Long Method Smell: When is a method too big?
Unfortunately most people still measure size of code in number of Lines of Code (LoC). We all know LoC is a professional malpractice. Now, how do you objectively identify a long method? If we are not supposed to count LoC, then how can we define a long method?
Some people say, if the code does not fit in one screen and if you have to hit page down, then the method is long. How many times have you looked at code that fits in one screen, but still felt that code was long? Happens to me all the time.
Joshua Kerievsky says “If one cannot quickly and easily understand what a method does and how the method does it, it is a long method”. I really like this definition. But is a little wage to me and I don’t quite understand the theory behind why and when can something be hard to easily understand.
One approach I’ve found to rationalize long method smell is by using the Single Responsibility Principle (SRP). If the method violates SRP, there is a good chance that its Long Method.
If I need to parse the method’s code more than once, then its a good indication that the method is complicated to understand.
Cyclomatic Complexity can also give some interesting data points to under/measure when a piece of code is long. Usually large methods have a higher CC.
Recently I stumbled upon “The Magical Number Seven, Plus or Minus Two: Some Limits on Our Capacity for Processing Information“, a 1956 paper by the cognitive psychologist George A. Miller of Princeton University’s Department of Psychology.
In this paper, Miller showed a number of remarkable coincidences between the channel capacity of a number of human cognitive and perceptual tasks. In each case, the effective channel capacity is equivalent to between 5 and 9 equally-weighted error-less choices: on average, about 2.5 bits of information. – Source WikiPedia
What does this mean? In a layman’s world, this means that 7+/-2 is the number of things (concepts) we can hold in our brain. So when I look at a piece of code and if it has more than 9 things in there, it exceeds my brain capacity to hold it in my memory and actually understand what is going on. I often notice that 7 or less things in the code is easy to manage. Once it starts cross that number, its gets exponentially difficult to hold it in my mind and to understand what is going on.

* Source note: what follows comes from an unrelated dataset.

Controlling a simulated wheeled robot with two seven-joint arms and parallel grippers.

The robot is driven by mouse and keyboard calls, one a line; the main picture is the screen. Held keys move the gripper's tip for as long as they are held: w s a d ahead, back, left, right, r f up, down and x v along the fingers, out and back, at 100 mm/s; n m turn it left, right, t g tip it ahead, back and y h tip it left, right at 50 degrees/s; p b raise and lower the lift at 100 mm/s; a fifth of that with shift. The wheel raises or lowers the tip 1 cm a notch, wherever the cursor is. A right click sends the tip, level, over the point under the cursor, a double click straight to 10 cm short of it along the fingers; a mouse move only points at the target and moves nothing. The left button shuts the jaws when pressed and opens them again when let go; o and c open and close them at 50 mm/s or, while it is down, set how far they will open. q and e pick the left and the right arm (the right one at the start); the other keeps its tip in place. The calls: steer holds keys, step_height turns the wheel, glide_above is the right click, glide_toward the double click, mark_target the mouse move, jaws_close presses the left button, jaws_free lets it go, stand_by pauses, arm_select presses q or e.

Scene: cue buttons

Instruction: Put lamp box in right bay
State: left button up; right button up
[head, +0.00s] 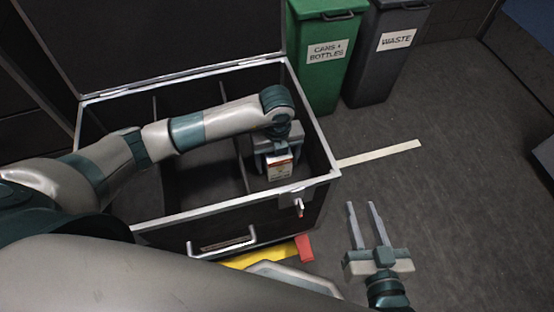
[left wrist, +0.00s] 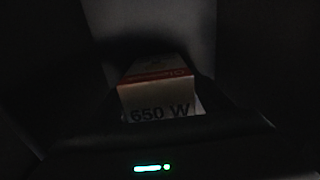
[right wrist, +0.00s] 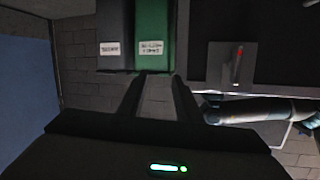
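The lamp box (head: 279,170) is white with a red band and is inside the right bay (head: 258,184) of the open flight case. In the left wrist view the lamp box (left wrist: 156,92) shows "650 W" and sits between my left gripper's fingers. My left gripper (head: 277,158) reaches down into the right bay, around the box. Its fingertips are dark and hidden, so I cannot tell whether they grip the box or whether it touches the floor. My right gripper (head: 366,226) is open and empty, in front of the case's right corner.
The case (head: 233,196) has dividers and a raised lid (head: 150,40). A green bin (head: 325,75) and a grey waste bin (head: 388,60) stand behind it. A pale strip (head: 380,153) lies on clear floor at right. A yellow item (head: 258,257) with a red end lies in front.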

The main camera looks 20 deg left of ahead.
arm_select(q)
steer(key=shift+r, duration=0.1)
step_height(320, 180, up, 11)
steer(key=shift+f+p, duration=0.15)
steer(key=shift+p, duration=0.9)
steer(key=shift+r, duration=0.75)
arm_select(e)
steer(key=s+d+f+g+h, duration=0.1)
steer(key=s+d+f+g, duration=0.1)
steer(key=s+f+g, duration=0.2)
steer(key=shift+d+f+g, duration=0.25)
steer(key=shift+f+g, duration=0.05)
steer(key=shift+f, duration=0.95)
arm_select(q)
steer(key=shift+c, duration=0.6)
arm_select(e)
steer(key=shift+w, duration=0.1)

So if you are thinking of deleting elements from an array if they match a set of to-be-deleted elements, then that’s a good method for me. Why? Coz : I have an array, a set, an iterator, a loop, current values, a comparator and a delete operation. Around 7 things. That’s the max I can hold in my brain. But now if all of a sudden you throw thread synchronization into this, I may end up taking the loop, matching the current elements and the deletion out into another method.
So size has nothing to do with LoC, its a measure of related concepts that you need to hold in your brain.